I am on my way back from a 2 days coaching at the Coaching Academy of Luxottica. During our sessions, a topic that came up very often was the difficulty for many managers to find a way to integrate the coaching attitude in their managers role. Usually managers are so busy, they find it hard to imagine to spend more time on coaching their team or peers. This leads me to the question: “How to integrate a coaching attitude at the same time as the daily management, leadership tasks.”
I developed a system in order to come to the deep structure of excellence. which has to do with the necessary presence in excellence of generative complementarities. Those are 2 opponents, characteristics that are seemingly in opposition and always in tension. However, if you can make them available and present at the same time, it will stimulate the emergence of excellence. For example, the most important generative complementarity of excellence was identified as a combination of discipline and freedom. This is the fact of people being able to be disciplined and free at the same time.
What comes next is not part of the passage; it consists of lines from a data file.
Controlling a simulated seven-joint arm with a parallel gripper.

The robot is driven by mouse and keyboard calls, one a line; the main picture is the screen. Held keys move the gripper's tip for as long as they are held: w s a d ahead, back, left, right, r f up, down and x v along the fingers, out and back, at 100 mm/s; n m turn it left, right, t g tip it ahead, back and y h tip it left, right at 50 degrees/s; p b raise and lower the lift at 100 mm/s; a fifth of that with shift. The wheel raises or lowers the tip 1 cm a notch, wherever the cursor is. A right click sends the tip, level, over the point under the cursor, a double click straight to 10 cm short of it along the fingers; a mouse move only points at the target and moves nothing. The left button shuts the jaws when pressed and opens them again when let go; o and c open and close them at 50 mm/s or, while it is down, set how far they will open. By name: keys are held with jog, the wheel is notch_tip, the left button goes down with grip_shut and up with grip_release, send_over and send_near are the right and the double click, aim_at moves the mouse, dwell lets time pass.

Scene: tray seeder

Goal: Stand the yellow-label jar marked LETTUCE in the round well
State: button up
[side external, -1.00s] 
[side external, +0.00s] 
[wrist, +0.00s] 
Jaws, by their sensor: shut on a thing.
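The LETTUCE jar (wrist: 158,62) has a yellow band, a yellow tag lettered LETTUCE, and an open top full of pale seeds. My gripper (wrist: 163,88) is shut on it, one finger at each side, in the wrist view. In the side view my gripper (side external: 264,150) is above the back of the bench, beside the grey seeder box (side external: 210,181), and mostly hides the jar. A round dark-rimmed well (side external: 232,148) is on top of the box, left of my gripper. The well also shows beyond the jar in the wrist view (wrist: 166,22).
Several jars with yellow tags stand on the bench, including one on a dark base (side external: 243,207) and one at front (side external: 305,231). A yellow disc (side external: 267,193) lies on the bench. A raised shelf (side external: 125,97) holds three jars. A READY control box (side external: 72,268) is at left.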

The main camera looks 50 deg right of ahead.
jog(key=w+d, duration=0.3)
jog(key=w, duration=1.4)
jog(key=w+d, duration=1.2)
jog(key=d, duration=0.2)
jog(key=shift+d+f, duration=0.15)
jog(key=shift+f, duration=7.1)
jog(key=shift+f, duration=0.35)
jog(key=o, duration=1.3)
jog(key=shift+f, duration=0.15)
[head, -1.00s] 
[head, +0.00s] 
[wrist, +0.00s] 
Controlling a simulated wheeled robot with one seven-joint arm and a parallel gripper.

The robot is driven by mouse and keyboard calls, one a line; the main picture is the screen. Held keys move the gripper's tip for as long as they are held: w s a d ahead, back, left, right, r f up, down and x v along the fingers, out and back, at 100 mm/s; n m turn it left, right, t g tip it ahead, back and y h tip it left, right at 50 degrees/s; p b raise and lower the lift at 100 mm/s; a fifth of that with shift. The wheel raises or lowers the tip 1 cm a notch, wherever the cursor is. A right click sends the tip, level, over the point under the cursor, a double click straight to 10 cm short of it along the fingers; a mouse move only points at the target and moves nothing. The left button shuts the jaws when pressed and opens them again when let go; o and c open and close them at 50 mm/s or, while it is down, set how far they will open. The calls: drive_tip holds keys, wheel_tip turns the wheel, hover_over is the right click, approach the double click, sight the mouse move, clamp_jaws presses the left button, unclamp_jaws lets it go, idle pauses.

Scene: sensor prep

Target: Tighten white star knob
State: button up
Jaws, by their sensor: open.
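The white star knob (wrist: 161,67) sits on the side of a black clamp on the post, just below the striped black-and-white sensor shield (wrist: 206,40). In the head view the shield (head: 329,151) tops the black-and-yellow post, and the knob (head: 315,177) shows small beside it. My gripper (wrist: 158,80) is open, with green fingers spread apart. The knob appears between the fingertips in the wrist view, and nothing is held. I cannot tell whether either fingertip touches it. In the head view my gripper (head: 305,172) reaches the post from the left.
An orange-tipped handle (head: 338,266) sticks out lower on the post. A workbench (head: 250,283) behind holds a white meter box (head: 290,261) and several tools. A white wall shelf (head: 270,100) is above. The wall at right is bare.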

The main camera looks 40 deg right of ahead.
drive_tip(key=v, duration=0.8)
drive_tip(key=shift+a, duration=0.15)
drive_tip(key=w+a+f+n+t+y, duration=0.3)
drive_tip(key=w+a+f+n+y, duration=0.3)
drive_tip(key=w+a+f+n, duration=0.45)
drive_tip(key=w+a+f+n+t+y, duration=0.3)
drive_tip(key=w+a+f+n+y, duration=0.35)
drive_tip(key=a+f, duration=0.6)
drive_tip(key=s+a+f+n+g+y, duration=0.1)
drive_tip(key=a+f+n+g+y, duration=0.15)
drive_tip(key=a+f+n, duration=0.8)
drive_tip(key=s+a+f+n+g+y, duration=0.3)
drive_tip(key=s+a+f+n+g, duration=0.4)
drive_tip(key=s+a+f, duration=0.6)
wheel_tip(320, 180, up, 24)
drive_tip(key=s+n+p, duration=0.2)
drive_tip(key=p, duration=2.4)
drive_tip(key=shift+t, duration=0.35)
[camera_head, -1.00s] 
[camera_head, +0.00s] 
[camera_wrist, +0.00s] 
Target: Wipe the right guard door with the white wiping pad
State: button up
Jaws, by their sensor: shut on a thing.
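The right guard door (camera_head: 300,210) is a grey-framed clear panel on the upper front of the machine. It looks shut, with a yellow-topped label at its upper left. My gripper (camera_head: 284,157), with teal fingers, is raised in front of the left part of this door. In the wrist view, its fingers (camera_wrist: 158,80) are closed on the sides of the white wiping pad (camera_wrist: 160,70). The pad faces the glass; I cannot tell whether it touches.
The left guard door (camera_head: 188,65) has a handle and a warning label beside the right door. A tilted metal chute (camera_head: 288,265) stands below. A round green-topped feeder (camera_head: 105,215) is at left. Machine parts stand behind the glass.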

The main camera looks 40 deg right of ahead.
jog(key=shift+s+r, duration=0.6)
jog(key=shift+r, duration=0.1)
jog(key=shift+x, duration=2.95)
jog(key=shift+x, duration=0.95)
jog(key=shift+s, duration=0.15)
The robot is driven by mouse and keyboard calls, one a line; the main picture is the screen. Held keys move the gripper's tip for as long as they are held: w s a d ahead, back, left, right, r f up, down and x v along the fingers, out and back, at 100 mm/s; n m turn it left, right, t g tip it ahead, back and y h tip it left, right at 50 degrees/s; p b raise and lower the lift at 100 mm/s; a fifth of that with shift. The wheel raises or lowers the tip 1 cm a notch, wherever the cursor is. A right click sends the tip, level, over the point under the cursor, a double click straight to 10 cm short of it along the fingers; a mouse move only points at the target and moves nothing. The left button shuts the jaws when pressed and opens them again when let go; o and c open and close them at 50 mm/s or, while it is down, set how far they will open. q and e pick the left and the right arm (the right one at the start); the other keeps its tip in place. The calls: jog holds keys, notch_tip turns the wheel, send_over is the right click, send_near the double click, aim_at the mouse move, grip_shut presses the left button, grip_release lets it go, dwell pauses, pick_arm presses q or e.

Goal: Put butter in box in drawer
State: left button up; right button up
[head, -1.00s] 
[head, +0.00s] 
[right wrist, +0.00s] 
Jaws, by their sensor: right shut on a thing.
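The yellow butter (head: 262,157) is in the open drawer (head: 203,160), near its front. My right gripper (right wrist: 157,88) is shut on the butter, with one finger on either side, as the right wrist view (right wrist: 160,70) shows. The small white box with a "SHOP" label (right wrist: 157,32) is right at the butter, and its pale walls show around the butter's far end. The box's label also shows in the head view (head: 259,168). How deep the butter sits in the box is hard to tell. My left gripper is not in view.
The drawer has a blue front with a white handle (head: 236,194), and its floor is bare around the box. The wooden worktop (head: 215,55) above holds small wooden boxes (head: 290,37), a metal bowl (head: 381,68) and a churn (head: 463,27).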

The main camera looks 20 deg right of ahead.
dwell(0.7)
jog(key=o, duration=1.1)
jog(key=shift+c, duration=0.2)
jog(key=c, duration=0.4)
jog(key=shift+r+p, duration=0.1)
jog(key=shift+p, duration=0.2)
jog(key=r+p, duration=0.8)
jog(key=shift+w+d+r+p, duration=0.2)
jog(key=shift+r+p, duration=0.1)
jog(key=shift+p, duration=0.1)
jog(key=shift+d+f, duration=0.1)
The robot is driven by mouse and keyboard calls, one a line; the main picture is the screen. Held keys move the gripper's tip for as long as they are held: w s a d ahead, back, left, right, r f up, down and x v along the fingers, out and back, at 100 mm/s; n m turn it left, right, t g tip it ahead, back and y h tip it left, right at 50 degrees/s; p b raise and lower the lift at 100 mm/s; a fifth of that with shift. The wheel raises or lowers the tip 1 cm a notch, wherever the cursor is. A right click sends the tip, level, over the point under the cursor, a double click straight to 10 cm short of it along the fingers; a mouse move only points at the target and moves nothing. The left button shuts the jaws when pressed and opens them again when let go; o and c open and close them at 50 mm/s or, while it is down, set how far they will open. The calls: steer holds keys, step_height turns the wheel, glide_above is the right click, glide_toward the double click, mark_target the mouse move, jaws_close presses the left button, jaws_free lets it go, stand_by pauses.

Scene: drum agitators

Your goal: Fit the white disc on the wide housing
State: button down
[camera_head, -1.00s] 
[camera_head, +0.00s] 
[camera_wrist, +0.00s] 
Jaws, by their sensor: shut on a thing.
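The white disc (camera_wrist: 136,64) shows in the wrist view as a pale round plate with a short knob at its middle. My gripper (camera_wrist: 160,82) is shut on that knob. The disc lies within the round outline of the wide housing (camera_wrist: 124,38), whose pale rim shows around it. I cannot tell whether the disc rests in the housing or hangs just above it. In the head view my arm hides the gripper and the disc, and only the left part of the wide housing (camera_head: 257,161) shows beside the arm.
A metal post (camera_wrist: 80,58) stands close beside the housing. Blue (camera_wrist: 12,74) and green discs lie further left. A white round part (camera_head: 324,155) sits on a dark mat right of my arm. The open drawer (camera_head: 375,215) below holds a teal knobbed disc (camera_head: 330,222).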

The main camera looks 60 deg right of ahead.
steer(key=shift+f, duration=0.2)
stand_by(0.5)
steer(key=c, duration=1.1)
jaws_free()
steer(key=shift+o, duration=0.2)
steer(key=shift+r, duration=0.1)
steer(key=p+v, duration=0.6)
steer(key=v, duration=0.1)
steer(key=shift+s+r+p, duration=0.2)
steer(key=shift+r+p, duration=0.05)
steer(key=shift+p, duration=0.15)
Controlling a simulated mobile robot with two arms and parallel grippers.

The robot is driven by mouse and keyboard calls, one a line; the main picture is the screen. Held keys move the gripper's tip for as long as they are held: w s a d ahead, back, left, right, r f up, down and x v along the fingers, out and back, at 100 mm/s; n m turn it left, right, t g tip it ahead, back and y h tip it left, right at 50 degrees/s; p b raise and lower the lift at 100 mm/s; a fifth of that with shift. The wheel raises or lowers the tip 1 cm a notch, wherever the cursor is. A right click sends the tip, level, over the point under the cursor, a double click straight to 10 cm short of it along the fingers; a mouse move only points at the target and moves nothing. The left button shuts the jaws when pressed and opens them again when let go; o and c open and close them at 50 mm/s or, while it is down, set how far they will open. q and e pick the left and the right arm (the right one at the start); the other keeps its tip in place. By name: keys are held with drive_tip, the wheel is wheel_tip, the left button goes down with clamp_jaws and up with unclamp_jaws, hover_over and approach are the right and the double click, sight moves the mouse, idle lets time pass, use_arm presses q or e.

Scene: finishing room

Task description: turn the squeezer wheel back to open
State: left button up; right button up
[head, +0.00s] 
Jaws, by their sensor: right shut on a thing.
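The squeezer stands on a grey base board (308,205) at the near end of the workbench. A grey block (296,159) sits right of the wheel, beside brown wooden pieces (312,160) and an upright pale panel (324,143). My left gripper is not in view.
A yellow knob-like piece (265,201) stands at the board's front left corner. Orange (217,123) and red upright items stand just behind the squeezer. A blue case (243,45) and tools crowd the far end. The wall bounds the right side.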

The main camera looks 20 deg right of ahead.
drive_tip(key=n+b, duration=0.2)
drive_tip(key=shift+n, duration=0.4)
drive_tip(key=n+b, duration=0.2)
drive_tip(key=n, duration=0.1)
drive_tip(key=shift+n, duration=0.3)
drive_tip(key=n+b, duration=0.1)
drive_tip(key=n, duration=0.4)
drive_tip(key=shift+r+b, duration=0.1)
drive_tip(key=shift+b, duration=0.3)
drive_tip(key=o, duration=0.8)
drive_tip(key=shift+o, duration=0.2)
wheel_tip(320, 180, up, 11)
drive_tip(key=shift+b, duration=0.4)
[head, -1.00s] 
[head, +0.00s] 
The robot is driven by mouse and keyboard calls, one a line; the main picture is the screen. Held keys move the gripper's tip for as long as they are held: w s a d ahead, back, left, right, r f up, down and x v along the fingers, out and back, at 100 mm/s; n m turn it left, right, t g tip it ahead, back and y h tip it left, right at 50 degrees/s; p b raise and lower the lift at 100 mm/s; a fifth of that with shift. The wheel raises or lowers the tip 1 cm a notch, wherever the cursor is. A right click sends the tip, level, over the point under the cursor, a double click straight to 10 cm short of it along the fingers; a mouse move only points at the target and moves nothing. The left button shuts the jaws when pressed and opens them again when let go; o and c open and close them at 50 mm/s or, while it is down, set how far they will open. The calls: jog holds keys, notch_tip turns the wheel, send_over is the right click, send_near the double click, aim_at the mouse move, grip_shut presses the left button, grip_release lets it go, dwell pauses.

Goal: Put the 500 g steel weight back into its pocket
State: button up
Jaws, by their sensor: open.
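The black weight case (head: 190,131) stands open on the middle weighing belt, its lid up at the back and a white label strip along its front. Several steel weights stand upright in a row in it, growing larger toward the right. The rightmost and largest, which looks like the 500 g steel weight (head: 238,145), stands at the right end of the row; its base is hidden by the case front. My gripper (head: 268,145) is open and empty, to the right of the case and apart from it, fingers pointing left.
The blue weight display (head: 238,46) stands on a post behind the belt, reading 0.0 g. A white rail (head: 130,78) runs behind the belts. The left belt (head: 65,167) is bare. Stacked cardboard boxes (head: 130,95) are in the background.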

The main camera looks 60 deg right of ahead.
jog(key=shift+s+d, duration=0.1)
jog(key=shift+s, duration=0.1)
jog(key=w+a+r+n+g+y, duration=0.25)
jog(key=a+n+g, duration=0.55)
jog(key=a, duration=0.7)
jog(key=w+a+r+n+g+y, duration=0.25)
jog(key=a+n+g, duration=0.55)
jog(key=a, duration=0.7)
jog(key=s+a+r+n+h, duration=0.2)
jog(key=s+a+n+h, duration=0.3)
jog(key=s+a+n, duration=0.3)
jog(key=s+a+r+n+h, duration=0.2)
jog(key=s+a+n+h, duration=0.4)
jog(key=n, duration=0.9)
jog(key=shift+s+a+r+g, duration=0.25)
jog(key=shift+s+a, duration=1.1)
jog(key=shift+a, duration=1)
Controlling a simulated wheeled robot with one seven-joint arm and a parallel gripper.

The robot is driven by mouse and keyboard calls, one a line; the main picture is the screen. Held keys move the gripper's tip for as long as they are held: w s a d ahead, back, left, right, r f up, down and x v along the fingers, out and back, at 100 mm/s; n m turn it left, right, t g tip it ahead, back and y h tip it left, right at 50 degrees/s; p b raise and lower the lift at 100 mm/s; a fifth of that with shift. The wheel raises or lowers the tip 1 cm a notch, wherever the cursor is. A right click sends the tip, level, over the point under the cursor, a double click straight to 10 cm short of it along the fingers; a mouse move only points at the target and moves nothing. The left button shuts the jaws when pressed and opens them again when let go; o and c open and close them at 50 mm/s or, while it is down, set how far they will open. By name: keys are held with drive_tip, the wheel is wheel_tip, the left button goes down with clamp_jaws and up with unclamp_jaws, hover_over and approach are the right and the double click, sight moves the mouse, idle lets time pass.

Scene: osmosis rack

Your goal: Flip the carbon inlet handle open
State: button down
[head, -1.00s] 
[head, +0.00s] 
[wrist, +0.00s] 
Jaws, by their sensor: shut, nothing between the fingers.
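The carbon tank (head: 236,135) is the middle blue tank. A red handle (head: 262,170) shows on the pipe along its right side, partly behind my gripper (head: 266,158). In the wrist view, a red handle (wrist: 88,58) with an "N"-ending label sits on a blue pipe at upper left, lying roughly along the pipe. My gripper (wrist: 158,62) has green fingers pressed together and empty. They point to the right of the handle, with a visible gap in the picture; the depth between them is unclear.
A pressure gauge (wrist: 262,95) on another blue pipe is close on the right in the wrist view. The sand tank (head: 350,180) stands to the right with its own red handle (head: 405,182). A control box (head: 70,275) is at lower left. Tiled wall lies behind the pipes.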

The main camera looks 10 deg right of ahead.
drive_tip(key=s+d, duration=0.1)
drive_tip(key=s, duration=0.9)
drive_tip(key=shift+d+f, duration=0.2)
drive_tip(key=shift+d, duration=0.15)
I think that the managers role and the coaching role could also be seen as a generative complementarity. If you think about the managers role, it is about execution, leading, demanding, giving tasks and accomplishing tasks. On the contrary, coaching has a facilitating role. Somehow these are in opposition, they can be in conflict. Some people say: “As a manager, I can’t be a coach, or as a coach, impossible to manage people”. I am convinced of the fact that if people find a way to combine those at the same time, I would call that excellency in leadership. It means that the manager is able to be very task oriented at the same time as fully relationally oriented. It is not about adding new tasks or things that demand a lot of time, but it is an attitude that will be executed at the same time as your managers role.
A suggestion of what a manager could do and that does not take a lot of time is teach people how to listen on 2 levels at the same time. This is something we focus on at the Coaching Academy. For example when somebody is telling you about the task he/she has accomplished, you can just be focused on the task and its execution and of course the best result. What will happen if at the same time you could be focused and attentive to the learning opportunities or possible development areas for this person? As a manager you would listen on both levels: one of the management orientation, second a coach orientation. If you reach that goal, you will only need about a minute to say something, give feedback or express a recommendation that has to do with the learning or the development of that specific person, based on the small conversation you had. The extra minute you spend is really worth the investment, as it can lead to excellence for both the manager and the team.